[start]
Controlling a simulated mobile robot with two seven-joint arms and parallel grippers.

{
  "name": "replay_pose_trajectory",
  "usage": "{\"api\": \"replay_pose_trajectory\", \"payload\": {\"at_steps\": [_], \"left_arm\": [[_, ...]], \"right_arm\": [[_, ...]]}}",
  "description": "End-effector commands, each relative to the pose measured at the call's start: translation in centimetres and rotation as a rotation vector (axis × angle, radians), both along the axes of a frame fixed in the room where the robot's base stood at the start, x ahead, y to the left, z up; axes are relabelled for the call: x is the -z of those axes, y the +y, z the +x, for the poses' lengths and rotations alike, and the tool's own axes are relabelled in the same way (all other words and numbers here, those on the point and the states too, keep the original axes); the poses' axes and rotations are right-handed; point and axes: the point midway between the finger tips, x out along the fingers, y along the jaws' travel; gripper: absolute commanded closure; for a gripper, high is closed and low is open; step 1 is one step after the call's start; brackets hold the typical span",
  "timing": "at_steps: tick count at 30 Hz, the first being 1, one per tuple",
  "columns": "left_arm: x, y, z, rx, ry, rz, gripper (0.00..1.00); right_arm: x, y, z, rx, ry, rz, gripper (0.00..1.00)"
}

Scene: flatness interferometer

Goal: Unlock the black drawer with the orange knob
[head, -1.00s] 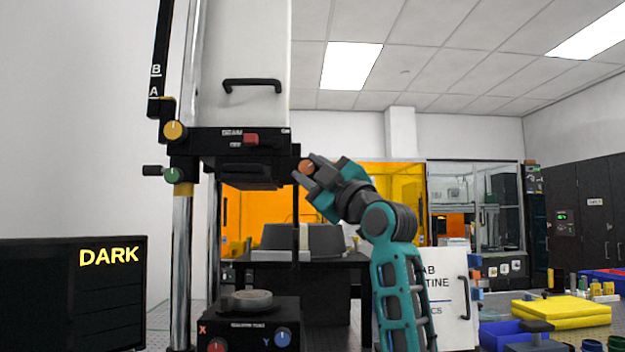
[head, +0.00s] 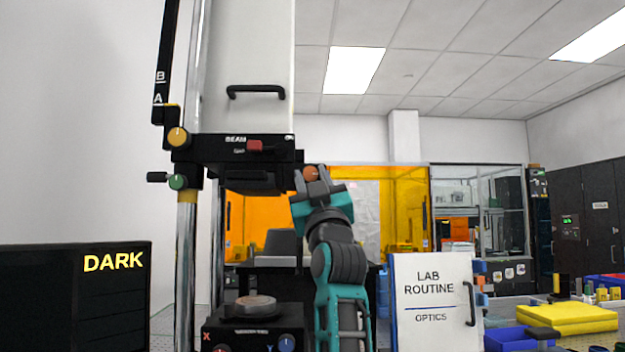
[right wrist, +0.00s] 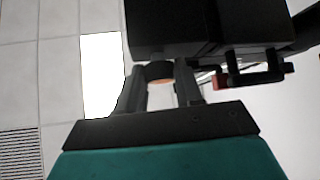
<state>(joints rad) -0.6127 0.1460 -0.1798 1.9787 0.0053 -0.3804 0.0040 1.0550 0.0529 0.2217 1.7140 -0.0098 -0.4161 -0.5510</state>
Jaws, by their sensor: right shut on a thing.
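The orange knob (head: 310,173) sits at the right side of the black instrument head (head: 262,150). My right gripper (head: 311,178) is shut on the orange knob, with one finger on each side of it. In the right wrist view the orange knob (right wrist: 160,72) shows between the fingers, partly hidden, under a black block. The black drawer (head: 258,180) appears to be the dark tray under the instrument head; it looks pushed in. My left gripper is in neither view.
A red switch (head: 255,146) sits on the head's front. Yellow (head: 178,137) and green (head: 177,182) knobs are by the chrome column. A stage (head: 252,325) with a round disc stands below. A "LAB ROUTINE" board (head: 432,300) stands at right.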

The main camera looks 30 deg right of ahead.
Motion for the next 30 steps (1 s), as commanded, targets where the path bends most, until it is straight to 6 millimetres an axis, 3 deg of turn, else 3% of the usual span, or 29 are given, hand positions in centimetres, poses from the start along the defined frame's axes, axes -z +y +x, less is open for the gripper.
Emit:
[end]
- Given instruction: Nothing but the lines from the one with "Jaws, by their sensor: right shut on a thing." through the one with "The main camera looks 30 deg right of ahead." should be retyped; include both and keep them exact.

- Response:
Jaws, by their sensor: right shut on a thing.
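The orange knob (head: 310,173) sits at the right side of the black instrument head (head: 262,150). My right gripper (head: 311,178) is shut on the orange knob, with one finger on each side of it. In the right wrist view the orange knob (right wrist: 160,72) shows between the fingers, partly hidden, under a black block. The black drawer (head: 258,180) appears to be the dark tray under the instrument head; it looks pushed in. My left gripper is in neither view.
A red switch (head: 255,146) sits on the head's front. Yellow (head: 178,137) and green (head: 177,182) knobs are by the chrome column. A stage (head: 252,325) with a round disc stands below. A "LAB ROUTINE" board (head: 432,300) stands at right.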

The main camera looks 30 deg right of ahead.

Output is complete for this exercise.